Marion Close, Planning Manager with Linesight, outlines the advantages that a well-constructed schedule brings to your project.
'By creating a solid schedule at the start of the project, project managers can help curb cost overruns, resource shortages or excessive change requests'
- The Society of Construction Law (SCL) Delay and Disruption Protocol October 2002
When each activity is logically tied with a predecessor and successor, durations and budgeted hours are accurately estimated, an acceleration or delay scenario can be calculated, to give better visibility to the Project Manager of how and where the project will be impacted. Better information = better decisions.
At initiation phase of the project a WBS will be set up in accordance to how the work will be performed. In turn, the WBS will correspond with the CBS (Cost Breakdown Structure) making clear correlation between what is being spent (€), earned and performed.
Upon agreement of the baseline by all project stakeholders, a two or four-week look ahead is issued to the team to allow them to plan their work around the critical activities and help them focus on what needs to be done and when. This will significantly reduce the possibility of project slippage.
Once the baseline is set, a copy is then taken to start tracking progress against. Any significant deviation from the baseline scope is considered a change and will be part of Management of Change practice.
Project critical paths are the tasks that must start and/or finish on time to ensure that the project ends on schedule1. The critical path may change over the life cycle of the project as each task is mitigated and managed.
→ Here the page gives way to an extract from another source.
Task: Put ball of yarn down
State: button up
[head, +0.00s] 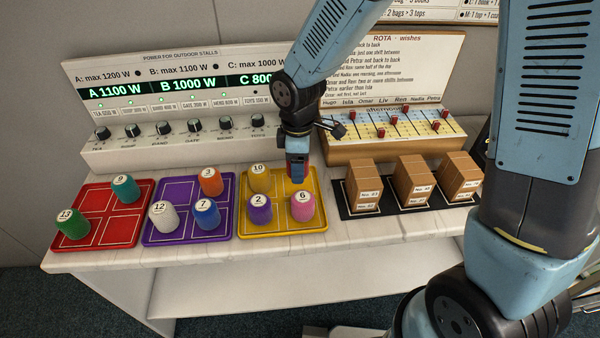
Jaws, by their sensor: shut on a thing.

By practicing EVM, you must invest time in building a strong logic driven schedule. Once done, you can then extract accurate data from your schedule to use to build your planned curves. Then throughout the life cycle you will compare your Earned against your planned curve and determine your forecast project progress based on your performance to date.
When onsite resources are constrained due to safety or operational reasons, you can build a maximum resource capacity constraint on a monthly or weekly basis to which the schedule should not run over this number. This helps with resource levelling based on the total float on over allocated activities.
Once you have established a clear WBS, and collaboration is made with Cost Management and their CBS (Cost Breakdown Structure), Cost will be able to reference a common code between the WBS and CBS and establish better estimates for the cost forecast, path to completion.
Following the handover of the project, the schedule will be as-built. From the as-built, we can collect fragnets of data within a WBS, and use on future projects instead of starting from scratch. Using original resource units v actual spent units.
Once the schedule is ‘based-lined’, and logically closed, the PM can identify project Gates whereby criteria will be 100% prior to this gate. Extracting data from as-built projects will help identify these more accurately.